Chi finanzia le moschee italiane. Dall’Arabia Saudita e Qatar, passando per la Turchia fino al Marocco. Sono questi alcuni dei paesi che finanziano la costruzione di mosche sul suolo italiano. A fare un interessante quadro della situazione, un’inchiesta di Repubblica a firma di Vladimiro Polchi, in cui si parla di ong legate a governi stranieri che donano “decine di milioni di euro annui ai musulmani per costruire luoghi di culto nel nostro Paese”.

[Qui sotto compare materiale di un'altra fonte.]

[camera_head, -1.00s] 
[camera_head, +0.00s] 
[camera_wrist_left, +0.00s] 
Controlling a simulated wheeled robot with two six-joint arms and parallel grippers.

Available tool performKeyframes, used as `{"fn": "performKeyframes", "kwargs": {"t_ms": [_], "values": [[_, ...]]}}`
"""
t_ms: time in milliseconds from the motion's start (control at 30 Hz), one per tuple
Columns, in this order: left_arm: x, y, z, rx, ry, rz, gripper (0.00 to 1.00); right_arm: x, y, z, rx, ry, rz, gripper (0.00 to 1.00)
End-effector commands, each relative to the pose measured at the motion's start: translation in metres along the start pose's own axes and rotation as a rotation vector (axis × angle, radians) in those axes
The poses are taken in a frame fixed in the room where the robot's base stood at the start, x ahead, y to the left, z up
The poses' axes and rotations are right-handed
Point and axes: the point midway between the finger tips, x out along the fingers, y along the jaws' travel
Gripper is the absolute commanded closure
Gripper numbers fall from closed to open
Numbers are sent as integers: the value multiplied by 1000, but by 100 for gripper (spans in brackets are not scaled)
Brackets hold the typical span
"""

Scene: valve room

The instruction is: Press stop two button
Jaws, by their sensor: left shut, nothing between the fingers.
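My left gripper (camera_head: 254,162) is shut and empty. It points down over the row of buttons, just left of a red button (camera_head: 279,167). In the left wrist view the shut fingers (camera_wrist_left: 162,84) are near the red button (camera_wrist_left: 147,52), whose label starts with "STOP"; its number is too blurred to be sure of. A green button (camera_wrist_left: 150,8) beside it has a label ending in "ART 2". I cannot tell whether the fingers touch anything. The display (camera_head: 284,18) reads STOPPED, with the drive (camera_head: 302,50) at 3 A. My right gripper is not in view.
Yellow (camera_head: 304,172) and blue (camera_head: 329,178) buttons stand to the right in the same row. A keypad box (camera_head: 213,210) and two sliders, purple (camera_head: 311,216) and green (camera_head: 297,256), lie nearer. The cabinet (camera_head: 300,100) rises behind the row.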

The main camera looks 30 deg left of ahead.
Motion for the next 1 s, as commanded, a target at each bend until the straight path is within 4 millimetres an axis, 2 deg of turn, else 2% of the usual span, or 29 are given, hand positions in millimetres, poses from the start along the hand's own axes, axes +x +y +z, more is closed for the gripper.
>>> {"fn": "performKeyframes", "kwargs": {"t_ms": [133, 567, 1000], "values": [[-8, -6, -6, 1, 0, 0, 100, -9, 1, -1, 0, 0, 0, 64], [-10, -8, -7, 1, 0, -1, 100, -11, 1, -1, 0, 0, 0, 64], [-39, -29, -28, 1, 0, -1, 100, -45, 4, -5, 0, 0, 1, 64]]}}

Espulsioni antiterrorismo. Sono stati dodici i rimpatri decisi negli ultimi mesi dalle autorità italiane per soggetti considerati pericolosi perché influenzati dalla retorica jihadista e in grado di compiere attentati. Il Corriere Milano spiega come le espulsioni di questi elementi dall’Italia (ultimo il caso del pachistano che minacciava di colpire Orio al Serio) siano diventate una vera e propria strategia antiterrorismo. “L’espulsione – spiega il quotidiano – è un provvedimento amministrativo. Ha meno garanzie (sono davvero poche) rispetto ad un procedimento penale, ma permette di intervenire su casi «sospetti» (comunque accertati) in maniera rapida: la persona viene affidata alla polizia del Paese d’origine, non è solo accompagnata alla frontiera”. Intanto in Italia ci si muove anche sul fronte della cybersecurity con la realizzazione di una struttura nazionale per la protezione della sicurezza online (Il Fatto).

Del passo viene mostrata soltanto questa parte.